Activists in 13 countries staged actions such as laying across rail lines to block coal trains, paddling kayaks into harbours to obstruct coal shipments, and marching in the streets to advocate for cutting fossil fuel use - one of the biggest contributors to climate change causing greenhouse gas emissions.
In Australia, for example, about 2,000 kayakers gathered in the Newcastle harbour in New South Wales, and 70 activists blocked a nearby rail crossing to prevent about US$20 million worth of coal shipments from leaving the port.
Across the rest of Asia Pacific, some 10,000 protestors - led by local Archbishop Ramon Arguelles - marched in Batangas City, Philippines to protest against a proposed coal-fired power plant in the city, and to demand that 27 other planned coal plants in the country also be cancelled.
Meanwhile more than 3,500 citizens marched in the Indonesian capital of Jakarta to call on the country’s President Joko Widodo to steer Indonesia, which is currently one of the world’s biggest coal producers, towards renewable energy.
Elsewhere in the country, Greenpeace activists also stopped operations at the Cirebon Coal Power Plant for 12 hours by climbing the two cranes used to unload coal from ships reaching the plant. The power plant, located in West Java, will be expanded as part of a national initiative to increase power generation capacity.
Yeb Sano, executive director of Greenpeace Southeast Asia, said that the region is a “major battleground” in the fight against fossil fuels.

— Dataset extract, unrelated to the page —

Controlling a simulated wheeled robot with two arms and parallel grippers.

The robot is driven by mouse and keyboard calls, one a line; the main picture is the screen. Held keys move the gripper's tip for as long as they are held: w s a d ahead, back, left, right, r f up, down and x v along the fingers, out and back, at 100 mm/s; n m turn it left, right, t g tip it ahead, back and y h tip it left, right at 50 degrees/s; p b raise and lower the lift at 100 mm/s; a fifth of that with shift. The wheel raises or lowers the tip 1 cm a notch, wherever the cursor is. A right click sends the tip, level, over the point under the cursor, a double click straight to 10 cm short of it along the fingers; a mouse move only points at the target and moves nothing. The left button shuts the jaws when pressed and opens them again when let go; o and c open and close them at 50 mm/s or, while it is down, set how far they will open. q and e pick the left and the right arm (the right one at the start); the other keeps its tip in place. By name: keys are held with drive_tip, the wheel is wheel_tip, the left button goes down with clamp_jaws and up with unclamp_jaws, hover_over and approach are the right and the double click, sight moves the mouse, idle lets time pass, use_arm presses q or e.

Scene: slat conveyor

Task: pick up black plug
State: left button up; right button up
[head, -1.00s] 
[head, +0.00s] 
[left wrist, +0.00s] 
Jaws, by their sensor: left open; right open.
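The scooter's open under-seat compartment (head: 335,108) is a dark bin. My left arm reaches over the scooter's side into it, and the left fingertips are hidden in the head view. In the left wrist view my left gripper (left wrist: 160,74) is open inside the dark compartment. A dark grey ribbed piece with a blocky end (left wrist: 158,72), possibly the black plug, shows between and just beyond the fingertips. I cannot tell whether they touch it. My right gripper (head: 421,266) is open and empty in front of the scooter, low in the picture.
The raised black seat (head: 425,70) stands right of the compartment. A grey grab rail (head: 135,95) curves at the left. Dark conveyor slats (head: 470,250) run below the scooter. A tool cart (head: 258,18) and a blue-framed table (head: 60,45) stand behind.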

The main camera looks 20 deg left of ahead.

“As our communities rise against this addiction to coal, we hope to inspire massive civil participation all over the planet,” he added.
Activists risked arrest by participating in the Break Free protests, which advocated disruptive civil disobedience and took place shortly after global temperatures reached record-breaking highs for seven months in a row, pointing to accelerating global warming.
According to the organisers, at least 180 arrests were made in the United States, Australia,and Germany over the course of the campaign.
The end of the protests also coincided with news from Australia’s Cape Grim station in Tasmania that it had recorded an atmospheric carbon dioxide concentration of more than 400 parts per million (ppm) for the first time. The amount of carbon dioxide in the atmosphere is linked to how much heat it traps - many scientists say that 350 ppm is a safe level to avoid adverse climate change.
Bill McKibben, co-founder of 350.org, noted in a statement that “this is the hottest year we’ve ever measured, and so it is remarkably comforting to see people rising up at every point of the compass to insist on change”.
The protests are yet another blow to the fossil fuel industry, which is already struggling with falling oil prices, political commitments by countries to cut their greenhouse gas emissions, and a growing movement among institutional investors to pull funding from carbon-intensive companies.
The latest casualty was United States-headquartered Peabody Energy, which is the world’s largest coal miner, but filed for bankruptcy protection in the US last month.
Meanwhile, renewable power generation capacity last year also increased by 152 gigawatts or by 8.3 per cent compared with the previous year, according to the International Renewable Energy Agency.
This was the fastest growth rate for renewables ever recorded, which campaigners said was a sign that a fully renewable energy system is “more feasible than ever”.
But despite these trends, governments across the world give out billions of dollars in fossil fuel subsidies every year, and oil, coal, and gas continue to dominate the global energy mix today.
Payal Parekh, programme director at 350.org, noted that “ordinary people are joining the fight for our collective survival as communities are experiencing first-hand the consequences of climate change and the damage inflicted by the fossil fuel industry”.
“It’s up to us to break free from fossil fuels and accelerate the shift towards a just transition to 100 per cent renewable energy,” she added.